Die Mutter eines Camp-Teilnehmers, die selbst blind ist, ergriff nach der Abschlusspräsentation das Wort und bedankte sich bei allen Beteiligten. Sie wisse, wie wichtig es für blinde und sehbehinderte Kids sei „den Austausch untereinander zu haben“. Dafür habe das Camp gesorgt. Die überwiegende Zahl der Camp-Teilnehmer wird inklusiv beschult und hatte neben all den spannenden, aufregenden, neuen Erfahrungen beim blista-Camp auch endlich mal viel Zeit zum gegenseitigen Austausch.
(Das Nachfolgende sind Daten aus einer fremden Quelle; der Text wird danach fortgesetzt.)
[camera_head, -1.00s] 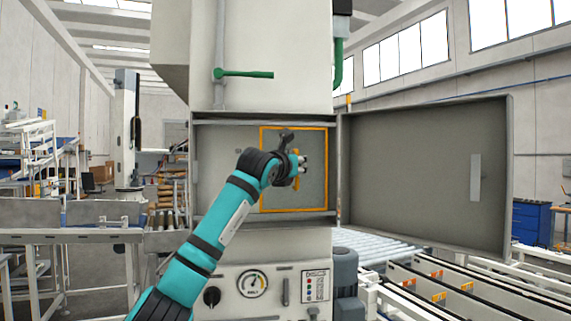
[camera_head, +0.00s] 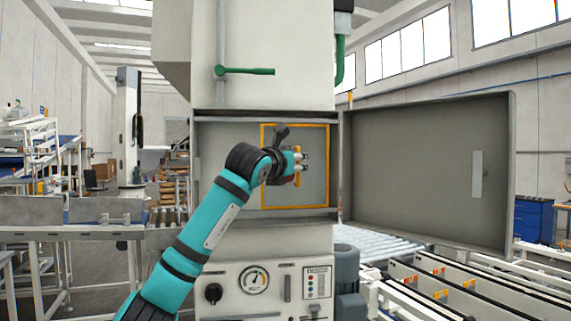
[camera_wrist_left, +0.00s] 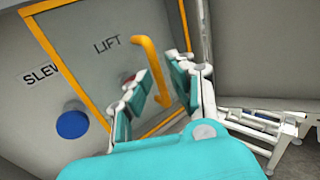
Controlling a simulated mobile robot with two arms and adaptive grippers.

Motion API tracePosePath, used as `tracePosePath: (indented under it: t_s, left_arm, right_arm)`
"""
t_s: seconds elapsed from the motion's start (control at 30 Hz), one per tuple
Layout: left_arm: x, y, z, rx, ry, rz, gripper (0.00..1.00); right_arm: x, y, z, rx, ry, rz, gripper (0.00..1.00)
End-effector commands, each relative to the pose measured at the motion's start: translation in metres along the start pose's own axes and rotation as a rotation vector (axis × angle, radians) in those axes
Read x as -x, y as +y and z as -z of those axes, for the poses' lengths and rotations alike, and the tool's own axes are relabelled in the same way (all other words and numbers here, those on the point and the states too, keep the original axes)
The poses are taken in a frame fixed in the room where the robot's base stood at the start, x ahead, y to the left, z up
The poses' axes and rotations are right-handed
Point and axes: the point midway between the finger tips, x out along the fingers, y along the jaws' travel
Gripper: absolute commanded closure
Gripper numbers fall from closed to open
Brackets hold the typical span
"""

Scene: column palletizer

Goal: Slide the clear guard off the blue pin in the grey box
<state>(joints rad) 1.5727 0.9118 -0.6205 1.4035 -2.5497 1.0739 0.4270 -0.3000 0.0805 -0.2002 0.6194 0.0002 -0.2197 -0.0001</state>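The clear guard (camera_head: 315,190) has an orange frame and covers the right part of the grey box (camera_head: 225,120). Its orange handle (camera_wrist_left: 150,62) stands upright on the pane. My left gripper (camera_head: 300,161) is at the handle; in the left wrist view its fingers (camera_wrist_left: 157,78) are apart, with the handle showing between them. Contact cannot be told. The blue pin (camera_wrist_left: 72,125) shows left of the guard's frame edge, outside the pane, under a partly cut-off "SLEW" label. A red part (camera_wrist_left: 129,78) shows below the "LIFT" label, partly behind a finger. My arm hides the blue pin in the head view.
The box's door (camera_head: 425,170) stands open to the right. A green-handled lever (camera_head: 245,72) is above the box. A gauge (camera_head: 253,280) and a black knob (camera_head: 213,293) are below. Roller conveyors (camera_head: 375,243) lie to the lower right.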

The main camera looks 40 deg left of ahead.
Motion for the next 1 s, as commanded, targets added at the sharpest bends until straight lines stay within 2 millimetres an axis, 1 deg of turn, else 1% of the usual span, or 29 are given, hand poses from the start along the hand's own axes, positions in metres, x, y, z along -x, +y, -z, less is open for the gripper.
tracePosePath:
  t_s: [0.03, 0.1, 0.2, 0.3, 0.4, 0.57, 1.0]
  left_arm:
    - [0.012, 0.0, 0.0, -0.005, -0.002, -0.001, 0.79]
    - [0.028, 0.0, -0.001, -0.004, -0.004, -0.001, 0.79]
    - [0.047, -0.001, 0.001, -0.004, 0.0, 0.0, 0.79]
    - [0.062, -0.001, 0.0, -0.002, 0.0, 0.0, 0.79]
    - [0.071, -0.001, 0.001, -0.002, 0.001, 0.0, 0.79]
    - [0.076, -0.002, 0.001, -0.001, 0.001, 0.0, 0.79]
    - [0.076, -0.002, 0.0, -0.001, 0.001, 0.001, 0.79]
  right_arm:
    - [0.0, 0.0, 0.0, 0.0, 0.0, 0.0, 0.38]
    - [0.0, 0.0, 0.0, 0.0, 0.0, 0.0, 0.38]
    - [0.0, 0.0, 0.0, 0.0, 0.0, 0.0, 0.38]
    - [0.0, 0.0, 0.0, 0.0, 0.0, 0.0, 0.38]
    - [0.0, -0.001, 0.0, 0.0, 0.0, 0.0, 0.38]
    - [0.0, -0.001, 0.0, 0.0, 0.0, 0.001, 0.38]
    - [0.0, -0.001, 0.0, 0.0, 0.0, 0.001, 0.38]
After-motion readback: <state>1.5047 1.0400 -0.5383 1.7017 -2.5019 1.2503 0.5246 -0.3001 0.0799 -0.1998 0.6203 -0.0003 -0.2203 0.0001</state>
So waren auch die Reaktionen der zehn Kinder überaus positiv. „Das Programm war total abwechslungsreich und hat Spaß gemacht.“ „Ich komme gerne wieder zu einem solchen Camp nach Marburg.“ Auf der Heimreise hatten die zehn Camper mit Sicherheit viel zu erzählen, von Pferden, dem Theaterspielen und ihrer Lieblingsbeschäftigung, dem „Vampirspiel“.
Beeindruckend war, wie sehr die zehn Kinder, trotz ihrer Unterschiedlichkeit, innerhalb dieser sechs Tage zu einer harmonischen Gruppe zusammengewachsen sind, in die jeder seine Talente mit einbringen konnte.
Ein besonderer Dank gilt dem „Fonds der Arzneimittelfirmen Hessen/Rheinland-Pfalz/Saarland e.V.“ für die großzügige finanzielle Unterstützung.